It is economy, Sir; it is that cardinal virtue, prudence: so I beg you will sit down, and either compose or borrow a panegyric. If you are going to borrow, apply to **** to compose, or rather to compound, something very clever on my remarkable frugality; that I write to one of my most esteemed friends on this wretched paper, which was originally intended for the venal fist of some drunken exciseman, to take dirty notes in a miserable vault of an ale-cellar.

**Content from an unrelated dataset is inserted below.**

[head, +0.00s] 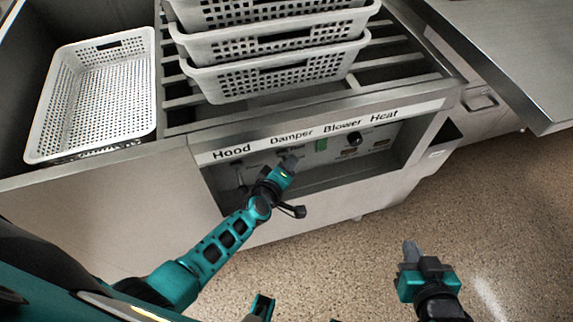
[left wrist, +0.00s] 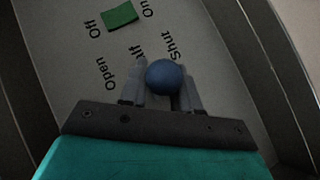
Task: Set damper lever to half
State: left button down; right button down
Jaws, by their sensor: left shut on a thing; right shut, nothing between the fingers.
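My left gripper (head: 289,162) reaches into the control recess under the word "Damper". In the left wrist view its fingers (left wrist: 162,88) are shut on the round blue knob of the damper lever (left wrist: 165,73). The knob appears between the partly covered "Half" label (left wrist: 139,54) and the "Shut" label (left wrist: 171,49); the "Open" label (left wrist: 106,74) is to the left. The lever's shaft is hidden, and the gripper covers the knob in the head view. My right gripper (head: 410,249) is shut and empty, over the floor at lower right.
A green switch (head: 321,145) with Off and On marks and a black dial (head: 354,138) sit right of the damper. The recess edges surround the panel. Stacked white baskets (head: 275,80) and a single basket (head: 60,105) stand above. The floor at right is open.

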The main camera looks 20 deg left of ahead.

O Frugality! thou mother of ten thousand

blessings-thou cook of fat beef and dainty greens!-thou manufacturer of warin Shetland hose, and comfortable surtouts !-thou old housewife, darning thy decayed stockings with thy ancient spectacles on thy aged nose!—lead me, hand me in thy clutching palsied fist, up those heights, and through those thickets, hitherto inaccessible, and impervious to my anxious, weary feet-not those Parnassian crags, bleak and barren, where the hungry worshippers of fame are, breathless, clambering, hanging between heaven and hell; but those glittering cliffs of Potosi, where the all-sufficient, all-powerful deity, Wealth, holds his immediate court of joys and pleasures; where the sunny exposure of plenty, and the hot walls of profusion, produce those blissful fruits of luxury, exotics in this world, and natives of paradise!-Thou withered sybil, my sage conductress, usher me into thy refulgent, adored presence!-The power, splendid and potent as he now is, was once the puling nursling of thy faithful care, and tender arms! Call me thy son, thy cousin, thy kinsman, or favourite, and adjure the god by the scenes of his infant years, no longer to repulse me as a stranger, or an alien, but to favour me with his peculiar countenance and protection ?-He daily bestows his greatest kindness on the undeserving and the worthless-assure him, that I bring ample documents of meritorious demerits! Pledge yourself for me, that, for the glorious cause of LUCRE, I will do any thing, be any thing-but the horseleech of private oppression, or the vulture of public robbery!

But to descend from heroics.

I want a Shakspeare; I want likewise an English dictionary-Johnson's, I suppose, is best. In these and all my prose commissions, the cheapest is always the best for me. There is a small debt of honour that I owe Mr. Robert Cleghorn, in Saughton Mills, my worthy friend, and your well-wisher. Please give him, and urge him to take it, the first time you see him, ten shillings' worth of any thing you have to sell and place it to my account.

The library scheme that I mentioned to you, is already begun, under the direction of Captain Riddel. There is another in emulation of it going on at Closeburn, under the auspices of Mr. Monteith, of Closeburn, which will be on a greater scale than ours. Capt. Riddel gave his infant society a great many of his old books, else I had written you on that subject; but, one of these days, I shall trouble you with a commission for "The Monkland Friendly Society"-a copy of "The Spectator," "Mirror," and "Lounger," "Man of Feeling," "Man of the World," Guthrie's

"Geographical Grammar," with some religious pieces, will likely be our first order.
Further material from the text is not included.